Edward Feser gives St. Thomas’s answers to the dilemma between free will and simplicity (one can more or less adapt the answers from here). Briefly, God does not have a real (or categorical) relation to creatures (since real relations cannot exist without their correlatives) and there is more than one kind of necessity (the necessity of supposition is not contrary to freedom). One can also respond to the dilemma by showing how absolute simplicity and freedom with respect to creation arise from one and the same source: namely, God being pure act.
Pure act is absolutely simple since composite parts are in potency to the whole, and so what lacks all potency lacks any composition. This conclusion is the easier one to see because it demands only that we understand act so far as it is opposed to potency, and thus in an exterior way. The next conclusion- the one concerning freedom- demands knowing what act is in itself.
The fullest and most complete sense of act is immanence, and thus the fullest and most perfect actuality is the most complete immanent activity of intelligence and will. Pure act is therefore immediately and self-evidently personal, intelligent, and perfect with respect to what it wills. This is why Aristotle doesn’t argue to the divine attributes of blessedness or perfect intelligence: as soon as he establishes that some pure act exists he can simply set these things down as what he already meant. This is also why St. Thomas can be so confident in the first way that the first mover is “what all men call God”, since a living, intelligent being with a perfectly rectified will who is responsible for the motion, activity and life of things in the universe is in fact what “all men call God”. (St. Thomas goes on to prove all these attributes too, mercifully, since he realized that his readers probably had less penetration into the concept of “act” than he and Aristotle had).

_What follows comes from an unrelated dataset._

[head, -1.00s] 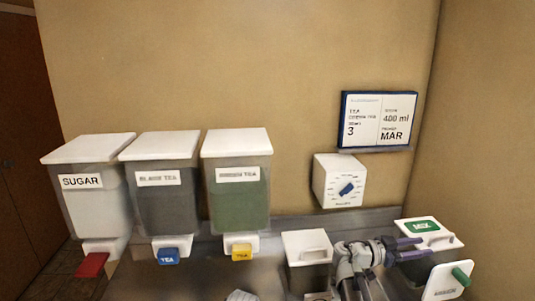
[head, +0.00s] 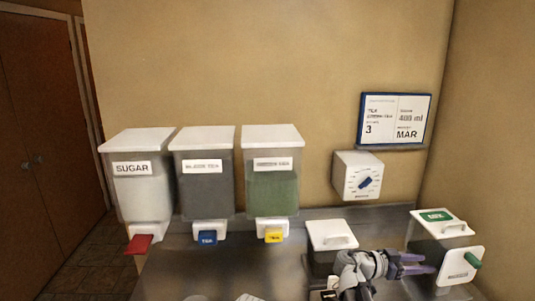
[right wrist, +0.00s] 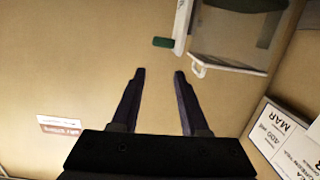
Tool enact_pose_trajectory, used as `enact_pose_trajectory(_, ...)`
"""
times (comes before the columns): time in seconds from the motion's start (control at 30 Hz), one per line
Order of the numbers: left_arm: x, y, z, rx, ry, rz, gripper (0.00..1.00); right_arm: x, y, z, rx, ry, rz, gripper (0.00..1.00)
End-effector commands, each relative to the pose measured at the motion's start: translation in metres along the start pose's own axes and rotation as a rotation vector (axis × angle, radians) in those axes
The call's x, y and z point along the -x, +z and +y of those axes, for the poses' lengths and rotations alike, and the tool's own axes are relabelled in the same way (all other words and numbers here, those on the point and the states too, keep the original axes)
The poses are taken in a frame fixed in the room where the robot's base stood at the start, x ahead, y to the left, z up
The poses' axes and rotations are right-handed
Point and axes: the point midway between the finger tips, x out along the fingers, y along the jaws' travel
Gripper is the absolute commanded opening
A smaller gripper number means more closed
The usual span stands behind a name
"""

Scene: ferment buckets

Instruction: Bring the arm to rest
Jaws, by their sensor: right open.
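My right gripper (head: 428,263) is at the lower right of the head view, with its purple fingers pointing right toward the white-lidded bucket with the green label (head: 437,216). In the right wrist view the two dark fingers (right wrist: 159,75) are spread apart with nothing between them. Beyond the fingertips that view shows a green knob (right wrist: 163,42) on a white panel and a clear container (right wrist: 236,35). My left gripper is in neither current view.
Dispensers for sugar (head: 140,190), black tea (head: 206,190) and a green-filled one (head: 271,190) hang on the wall. A white-lidded bucket (head: 331,235) stands beside my right arm. A dial box (head: 358,175) and a sign (head: 394,120) are above. The metal counter (head: 225,265) is largely clear at left.

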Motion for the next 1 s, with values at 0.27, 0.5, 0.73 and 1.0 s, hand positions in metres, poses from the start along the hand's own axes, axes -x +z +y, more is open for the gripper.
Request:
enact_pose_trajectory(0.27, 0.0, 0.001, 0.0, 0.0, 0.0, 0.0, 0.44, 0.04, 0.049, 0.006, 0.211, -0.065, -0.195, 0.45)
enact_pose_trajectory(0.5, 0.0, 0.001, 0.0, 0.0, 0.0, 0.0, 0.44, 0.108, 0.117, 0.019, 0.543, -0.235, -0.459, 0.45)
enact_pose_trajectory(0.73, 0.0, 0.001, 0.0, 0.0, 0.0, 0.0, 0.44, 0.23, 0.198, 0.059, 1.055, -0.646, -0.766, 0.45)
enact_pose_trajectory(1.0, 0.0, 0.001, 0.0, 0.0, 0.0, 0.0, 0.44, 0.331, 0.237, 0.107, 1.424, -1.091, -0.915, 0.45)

Pure act thus has a perfectly rectified will, which is to say it possesses the most perfect object in the most perfect fashion, and in an immutable and necessary way. The will of what is purely actual is thus completely determined and unchangeable, considered simply of itself. But this unchanging will is simultaneously absolutely free with respect to its inferiors. Freedom always involves imperfection, even when said of God, for it concerns an object that is other than the last end of the will as perfectly possessed. It’s important to get this right: while freedom is a perfection of the will, it always involves the imperfection, namely the imperfection of an object other than the last end of the will as perfectly possessed. God’s freedom is always said with respect to creatures- for this is the only way that freedom is a perfection of the will. Freedom is indetermination, and indetermination is only of value to a will with respect to things other than an absolute end in which it rests. If you are possessing your last end, indetermination of the will would be an imperfection and defect- just as it is now with respect to the goods we attain (no one wants to possess a good in a way that can be lost).
Our difficulty in understanding all this arises in no small part because we have divinized freedom and thus divinized something other than the greatest perfection of the will as such. We of course continue to want to hold on to goods we possess in an unchanging way that cannot be lost- which belies our divination of our freedom- but we continue to divinize freedom nonetheless.
Pure act is therefore 1.) necessarily simple as opposed to potency; 2.) determined in its will so far as it attains perfectly its greatest perfection; and 3.) free with respect to inferior beings other than its last will as attained. 2 and 3 in no way introduce composition, first because they are consequences of pure act; and second because they are simply two developments of one reality and actuality. They no more divide the will of God and make it two things than the ability to both illumine and dry makes fire two things.